Question

graph the compound inequality.
6 < x < 9
plot the endpoints. select an endpoint to change it from closed to open. select the middle of
a segment, ray, or line to delete it.
number line with 4, 5, 6, 7, 8, 9
submit

Explanation:

Step1: Analyze the inequality

The compound inequality is \(6 < x < 9\), which means \(x\) is greater than 6 and less than 9. So the endpoints are 6 and 9, and both should be open circles (since the inequality is strict, not including the endpoints).

Step2: Plot the endpoints

On the number line provided, the points at 6 and 9 should be open circles. Then, the segment between 6 and 9 (excluding 6 and 9) should be highlighted to represent all the values of \(x\) that satisfy the inequality.

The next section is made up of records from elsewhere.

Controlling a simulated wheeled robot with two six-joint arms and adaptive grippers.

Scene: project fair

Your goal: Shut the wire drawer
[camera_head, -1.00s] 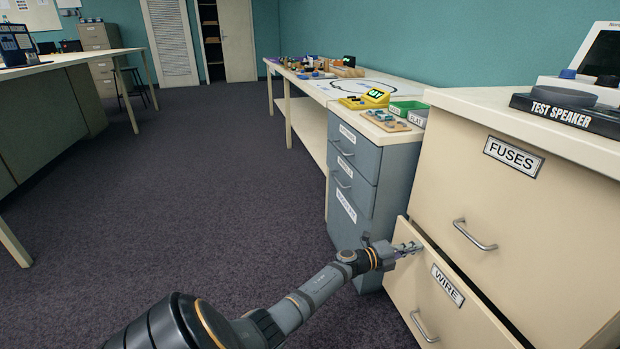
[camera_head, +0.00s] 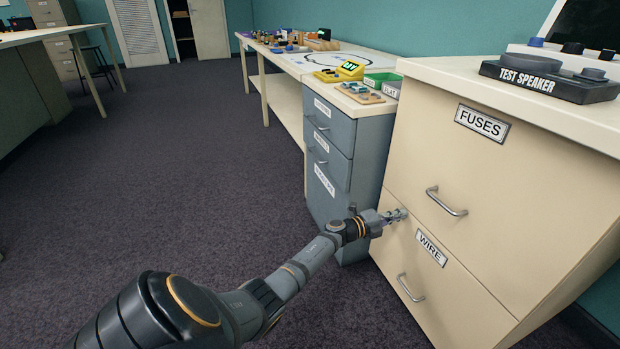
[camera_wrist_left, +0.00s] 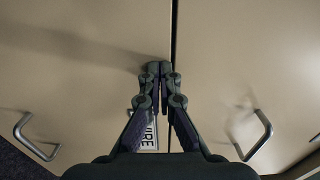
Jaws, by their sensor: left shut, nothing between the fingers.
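The wire drawer (camera_head: 452,291) is the lower cream drawer, with a WIRE label (camera_head: 431,248) and a metal handle (camera_head: 410,288). Its front looks flush with the fuses drawer (camera_head: 490,172) above, with only a thin dark seam between them. My left gripper (camera_head: 402,214) is shut and empty, its fingertips at the upper left part of the wire drawer front, near the seam. In the left wrist view the shut fingertips (camera_wrist_left: 159,68) are against or very close to the drawer front beside the seam, partly covering the label. My right gripper is out of view.
A blue-grey drawer unit (camera_head: 345,165) stands just left of the cream cabinet. A test speaker (camera_head: 545,80) lies on the cabinet top. A long bench (camera_head: 285,65) runs behind. The carpet at the left is open floor.

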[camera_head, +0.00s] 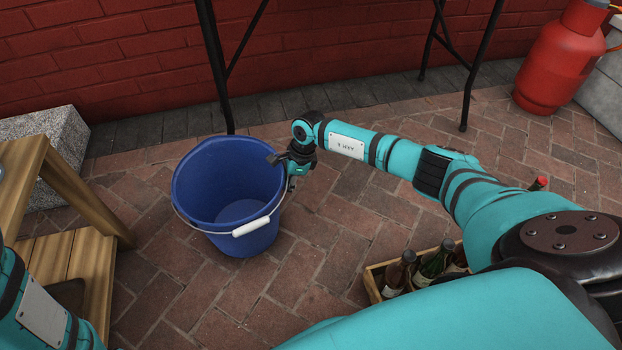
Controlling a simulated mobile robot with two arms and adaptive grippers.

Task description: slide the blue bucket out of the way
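The blue bucket (217,190) stands upright on the brick paving, left of the middle. Its white handle grip (251,227) hangs down at the front outside. My right gripper (283,170) is at the bucket's right rim. One dark fingertip shows at the inner side of the rim, and another part of the gripper is outside the wall. I cannot tell whether the fingers are closed on the rim. My left arm shows at the lower left edge, but its gripper is out of view.
A wooden bench (88,205) stands left of the bucket. Dark table legs (217,70) rise behind it. A crate (373,286) of bottles is at the lower right, partly hidden by my right arm. A red gas cylinder (563,58) is at the back right. Paving is clear in front.

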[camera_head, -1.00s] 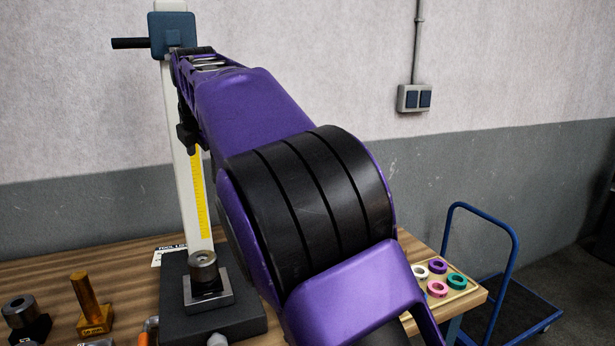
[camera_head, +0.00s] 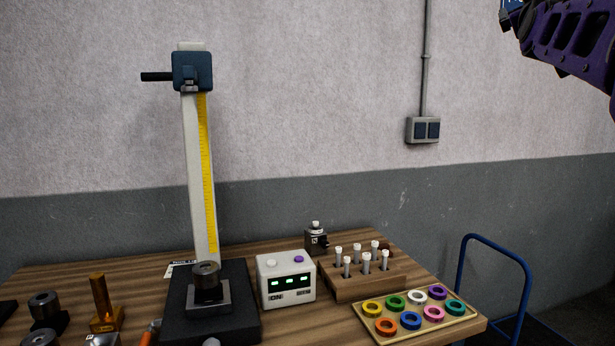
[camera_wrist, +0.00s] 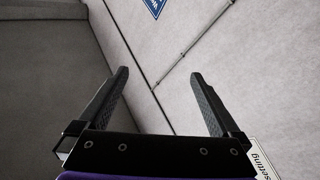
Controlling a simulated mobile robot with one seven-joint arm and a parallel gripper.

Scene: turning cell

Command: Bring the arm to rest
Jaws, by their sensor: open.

(Note: Since this is a graphing task, the visual steps would involve clicking on the endpoints at 6 and 9 to make them open (if they were closed initially) and then selecting the region between 6 and 9 to show the solution set. However, in terms of the description of the graph: there are open circles at 6 and 9, and a line segment connecting the open circles between 6 and 9 on the number line.)

Answer:

To graph \(6 < x < 9\):

1. At \(x = 6\), place an open circle (because \(x>6\), not \(x\geq6\)).
2. At \(x = 9\), place an open circle (because \(x < 9\), not \(x\leq9\)).
3. Draw a line segment connecting the open circles at 6 and 9 to represent all values of \(x\) between 6 and 9.